In an act of attrition, Davis comes clean to his wife (about the infidelity anyway, he doesn’t say who with). His wife refuses to watch the video, and while their marriage is damaged, the two stay together. With the threat of blackmail now gone, Davis realizes how corrupted he had become.
He sets out to contact all the other managers of the Stores across America. They are men like him. Men who opposed The Store but were seduced by King’s offer to run their own Store. Davis convinces them to wholly remake each Store by firing employees loyal to King, changing inventory to allow local businesses to still thrive, and removing all Store policies that are illegal and horrifying.
Ironically, the plan works because of Newman King’s own adherence to corporate law: every manager has an ironclad contract giving them total control of their Store. King can rage all he wants, but he can’t overrule his own Managers.

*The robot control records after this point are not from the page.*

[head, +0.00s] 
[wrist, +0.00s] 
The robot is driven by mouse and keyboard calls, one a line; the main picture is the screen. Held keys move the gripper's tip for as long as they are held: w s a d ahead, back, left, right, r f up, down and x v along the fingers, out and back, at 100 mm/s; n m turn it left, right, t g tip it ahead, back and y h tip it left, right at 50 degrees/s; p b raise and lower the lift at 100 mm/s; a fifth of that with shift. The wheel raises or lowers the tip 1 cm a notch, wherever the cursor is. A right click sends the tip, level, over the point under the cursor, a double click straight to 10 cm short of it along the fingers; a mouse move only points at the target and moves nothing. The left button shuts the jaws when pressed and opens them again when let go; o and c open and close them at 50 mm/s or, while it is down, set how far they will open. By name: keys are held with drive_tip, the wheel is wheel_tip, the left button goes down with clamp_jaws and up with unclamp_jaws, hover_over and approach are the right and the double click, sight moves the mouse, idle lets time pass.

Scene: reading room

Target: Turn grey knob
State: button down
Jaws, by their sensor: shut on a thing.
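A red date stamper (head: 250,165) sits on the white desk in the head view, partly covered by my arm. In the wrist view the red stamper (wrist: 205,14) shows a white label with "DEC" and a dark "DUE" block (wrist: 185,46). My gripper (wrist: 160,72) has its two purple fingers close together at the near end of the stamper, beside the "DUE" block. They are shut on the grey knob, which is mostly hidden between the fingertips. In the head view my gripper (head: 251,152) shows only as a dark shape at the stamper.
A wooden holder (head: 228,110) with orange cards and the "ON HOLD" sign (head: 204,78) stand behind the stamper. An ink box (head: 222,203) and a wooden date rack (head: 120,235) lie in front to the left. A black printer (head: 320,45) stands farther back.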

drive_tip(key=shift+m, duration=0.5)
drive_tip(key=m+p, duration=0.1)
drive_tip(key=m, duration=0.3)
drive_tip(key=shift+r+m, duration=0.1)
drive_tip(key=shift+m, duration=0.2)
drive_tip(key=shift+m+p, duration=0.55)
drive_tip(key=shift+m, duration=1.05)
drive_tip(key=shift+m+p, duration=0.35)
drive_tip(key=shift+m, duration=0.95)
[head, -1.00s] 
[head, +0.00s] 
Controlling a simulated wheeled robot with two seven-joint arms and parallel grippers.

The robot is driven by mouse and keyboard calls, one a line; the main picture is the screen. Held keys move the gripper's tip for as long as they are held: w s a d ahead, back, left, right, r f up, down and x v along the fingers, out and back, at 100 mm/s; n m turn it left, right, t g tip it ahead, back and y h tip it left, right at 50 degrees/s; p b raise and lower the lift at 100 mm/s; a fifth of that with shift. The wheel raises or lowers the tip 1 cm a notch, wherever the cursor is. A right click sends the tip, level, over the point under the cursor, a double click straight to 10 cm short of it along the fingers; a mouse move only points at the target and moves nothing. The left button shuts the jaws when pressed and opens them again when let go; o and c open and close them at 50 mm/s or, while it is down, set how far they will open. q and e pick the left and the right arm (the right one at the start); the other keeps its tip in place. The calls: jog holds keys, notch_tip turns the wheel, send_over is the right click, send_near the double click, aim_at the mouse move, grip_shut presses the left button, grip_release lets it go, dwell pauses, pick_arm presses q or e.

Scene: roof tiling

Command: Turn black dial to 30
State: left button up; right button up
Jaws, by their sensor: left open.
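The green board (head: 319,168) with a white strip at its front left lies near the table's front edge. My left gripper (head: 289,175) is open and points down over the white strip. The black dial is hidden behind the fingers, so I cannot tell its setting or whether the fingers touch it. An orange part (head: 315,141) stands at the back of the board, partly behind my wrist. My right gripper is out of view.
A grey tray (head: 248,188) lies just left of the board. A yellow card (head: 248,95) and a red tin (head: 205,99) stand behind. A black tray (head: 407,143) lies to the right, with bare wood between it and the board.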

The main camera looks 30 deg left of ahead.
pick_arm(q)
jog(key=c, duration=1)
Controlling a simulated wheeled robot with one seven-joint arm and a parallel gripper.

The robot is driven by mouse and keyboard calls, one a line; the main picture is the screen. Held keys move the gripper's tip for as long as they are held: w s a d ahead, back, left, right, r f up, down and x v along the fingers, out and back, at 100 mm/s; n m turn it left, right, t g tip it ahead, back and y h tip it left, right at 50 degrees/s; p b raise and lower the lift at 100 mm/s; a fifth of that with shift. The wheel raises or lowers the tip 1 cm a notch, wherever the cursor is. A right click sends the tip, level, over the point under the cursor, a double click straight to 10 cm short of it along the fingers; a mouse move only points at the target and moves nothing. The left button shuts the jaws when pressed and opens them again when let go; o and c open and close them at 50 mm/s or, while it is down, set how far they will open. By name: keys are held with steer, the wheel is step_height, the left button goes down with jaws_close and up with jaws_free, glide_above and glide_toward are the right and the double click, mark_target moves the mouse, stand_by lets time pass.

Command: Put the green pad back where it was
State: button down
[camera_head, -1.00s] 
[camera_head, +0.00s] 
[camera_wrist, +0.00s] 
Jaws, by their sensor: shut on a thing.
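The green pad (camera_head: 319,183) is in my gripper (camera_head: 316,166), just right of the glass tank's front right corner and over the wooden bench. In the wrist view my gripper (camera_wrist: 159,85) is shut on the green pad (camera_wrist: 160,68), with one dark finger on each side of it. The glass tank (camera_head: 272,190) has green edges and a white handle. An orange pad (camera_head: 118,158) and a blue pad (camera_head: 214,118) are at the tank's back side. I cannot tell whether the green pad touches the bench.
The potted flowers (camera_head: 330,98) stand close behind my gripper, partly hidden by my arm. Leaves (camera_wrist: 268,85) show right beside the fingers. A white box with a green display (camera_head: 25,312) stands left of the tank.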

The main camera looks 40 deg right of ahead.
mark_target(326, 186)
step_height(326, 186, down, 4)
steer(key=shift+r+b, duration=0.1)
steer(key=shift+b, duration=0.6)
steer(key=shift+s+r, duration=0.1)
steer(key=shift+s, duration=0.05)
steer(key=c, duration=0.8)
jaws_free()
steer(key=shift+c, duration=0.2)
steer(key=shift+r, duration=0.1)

In the end, the revolt is King’s undoing. He shows up at Davis’s Store, sick and dying, and tries to kill Davis, but The Store’s Night Managers—a breed of undead people who wander the aisles at night checking inventory and restocking—turn on King and knife him to death. They are not loyal to King, but rather to Davis, who has total control within his own Store (there’s a funny kind of federal vs state power motif running through this story).
The novel closes with a young couple driving through the backwoods of Alaska where they come upon a tiny store they’ve never seen before: The Market. Inside is a terrifying proprietor who looks much too much like Newman King.
The Store succeeds on every level. It can be read purely as a slowly creeping horror story, or it can be enjoyed for its blatant but wholly effective satire. In this latter sphere, The Store is the most enjoyable and wicked work of its kind that I’ve read since the masterful novel The Ax by Donald Westlake. Both books are on a very short, very special shelf.